The deduction is computed on the cost basis of the asset, whether acquired, manufactured or built. The basis should include the VAT paid in the asset's acquisition but only if the VAT is capitalized in observance to general applicable tax law. Otherwise, the non-capitalized VAT should not increase the base to compute the deduction. If the non-capitalized VAT is creditable, its creditability is not prevented by the use of this deduction.

Should the asset purchase agreement be cancelled, rescinded, vacated or annulled, the deduction is recaptured in full and computed as net taxable income for the taxpayer in the fiscal year of the contract's rescission. The deduction is also recaptured in full on leased property, whenever the taxpayer fails to exercise the irrevocable purchase option. In this event the lessor most report the lessee's omission to the Colombian Internal Revenue Service.

This deduction is an additional tax benefit that should not prevent the taxpayer from benefiting from other statutory deductions on this type of investments, such as depreciation (only under straight-line method) or amortization. If the taxpayer stops utilizing the property on her income producing activity prior to its depreciation or amortization in full, the special deduction is recaptured in proportion to the remaining useful life (or amortization period) of the property.

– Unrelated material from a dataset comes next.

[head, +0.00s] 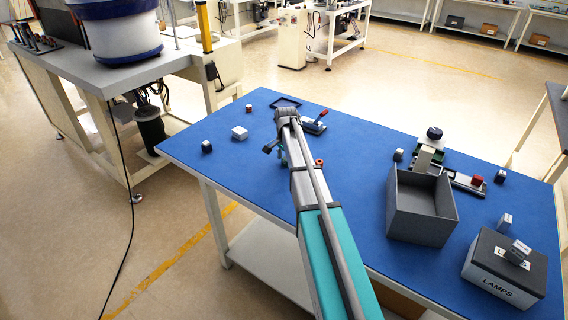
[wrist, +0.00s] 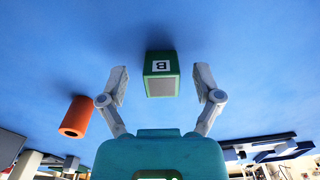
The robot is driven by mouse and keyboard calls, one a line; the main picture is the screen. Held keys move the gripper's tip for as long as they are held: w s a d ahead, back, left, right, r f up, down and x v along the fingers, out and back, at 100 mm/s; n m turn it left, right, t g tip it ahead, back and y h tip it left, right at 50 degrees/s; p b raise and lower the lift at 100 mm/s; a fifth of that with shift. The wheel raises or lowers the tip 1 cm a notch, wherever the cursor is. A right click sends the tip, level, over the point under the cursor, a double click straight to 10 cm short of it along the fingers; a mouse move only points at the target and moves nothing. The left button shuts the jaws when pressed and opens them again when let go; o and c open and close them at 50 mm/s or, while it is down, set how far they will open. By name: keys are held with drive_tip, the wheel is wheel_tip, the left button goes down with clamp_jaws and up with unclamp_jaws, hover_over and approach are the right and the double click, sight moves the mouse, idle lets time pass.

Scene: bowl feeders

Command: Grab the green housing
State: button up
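The green housing (wrist: 161,78), a small block with a white "B" label and a grey face, shows in the wrist view against the blue table top. My gripper (wrist: 160,84) is open, with one finger to the left of the housing and one to the right. Gaps show between the housing and both fingers, so it is not held. How far the fingertips reach along it is hard to tell. In the head view my arm reaches over the blue table (head: 345,185) and hides the housing.
An orange cylinder (wrist: 76,117) lies left of my gripper in the wrist view. A grey open box (head: 421,222) and a LAMPS box (head: 500,284) stand on the table's right. A white block (head: 239,133) and dark cylinder (head: 207,146) sit left of my arm.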

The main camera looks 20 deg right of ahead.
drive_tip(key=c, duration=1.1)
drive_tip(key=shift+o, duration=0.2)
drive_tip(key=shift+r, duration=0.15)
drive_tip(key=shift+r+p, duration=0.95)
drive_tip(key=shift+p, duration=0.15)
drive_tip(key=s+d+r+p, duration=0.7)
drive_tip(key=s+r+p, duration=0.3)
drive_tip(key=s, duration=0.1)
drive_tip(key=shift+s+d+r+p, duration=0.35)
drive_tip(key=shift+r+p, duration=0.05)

1.1.11. Leasing Tax Treatment

As a general rule, the assets leased must be entered on the lessee's books as an asset and in addition its value must also be entered as a liability. The part of the lease payments corresponding to principal decreases the registered liability, while the interest portion is a deductible expense. The lessee will have the right to take depreciation or amortization deductions on the asset, provided the asset is either depreciable or amortizable.

If the assets leased are M&E and the lease term is of at least 36 months (24 months for motor vehicles and computers, and 60 months for real estate), then the lessee is not allowed to enter in its books neither an asset nor a liability.

Instead, the lessee will be entitled to treat the lease payment in full as deductible. This will only apply to leasing agreements entered into until December 31, 2011 by (i) power infrastructure projects if the lease term is of at least 12 years (ii) medium size companies (i.e. with assets in an amount between approx. US$1.200.000 andUS$7.200.000).

1.1.12. Special treatments (income tax exemptions)

There are special treatments available consisting in considering exempted any income generated in certain activities:

(i) For generating companies and for a term of 15 years income generated by wind power, bio-mass or agricultural waste if some special requirements are met.

(ii) As from January 1, 2004 and for 15 years income generated in river transport services in low draught boats.

(iii) Income received for hotel services in hotels constructed or renewed within 15 years following January 1, 2004. The exemption will be applicable for a term of 30 years.

(iv) Income generated in eco-tourism activities certified by the correspondent authority for a term of 20 years as from January 1, 2004.

(v) Use of new forestry plantations based on the qualification by the competent authority or investment in new sawmills for the use of said plantations.

1.2. Payment and Filing.

For any given taxable year the corresponding income tax return and tax liability must be filed and paid on the first date of the next year, according to the filing and payment dates set out by the tax authorities in the corresponding schedules

All entities including corporations must file their income tax return between April 13 and April 24, 2009 (for FY2008), observing the filing schedule issued yearly by the tax authorities and filing no later than on the day indicated according to the last digit of the taxpayer's Tax Identification Number (TIN).

Payment of the corresponding tax liability can be performed in two installments of 50% each. The first installment must be paid on the filing date and the second installment must be paid between June 8 and June 23, 2009, observing the payment schedule issued yearly by the tax authorities.

There are special filing and payment schedules issued by the tax authorities for corporations classified as Grand Taxpayers. This year all Grand Taxpayers must file their return no later than on the day indicated according to their TIN's last digit, between April 13 andApril 24, 2009 (for FY2008).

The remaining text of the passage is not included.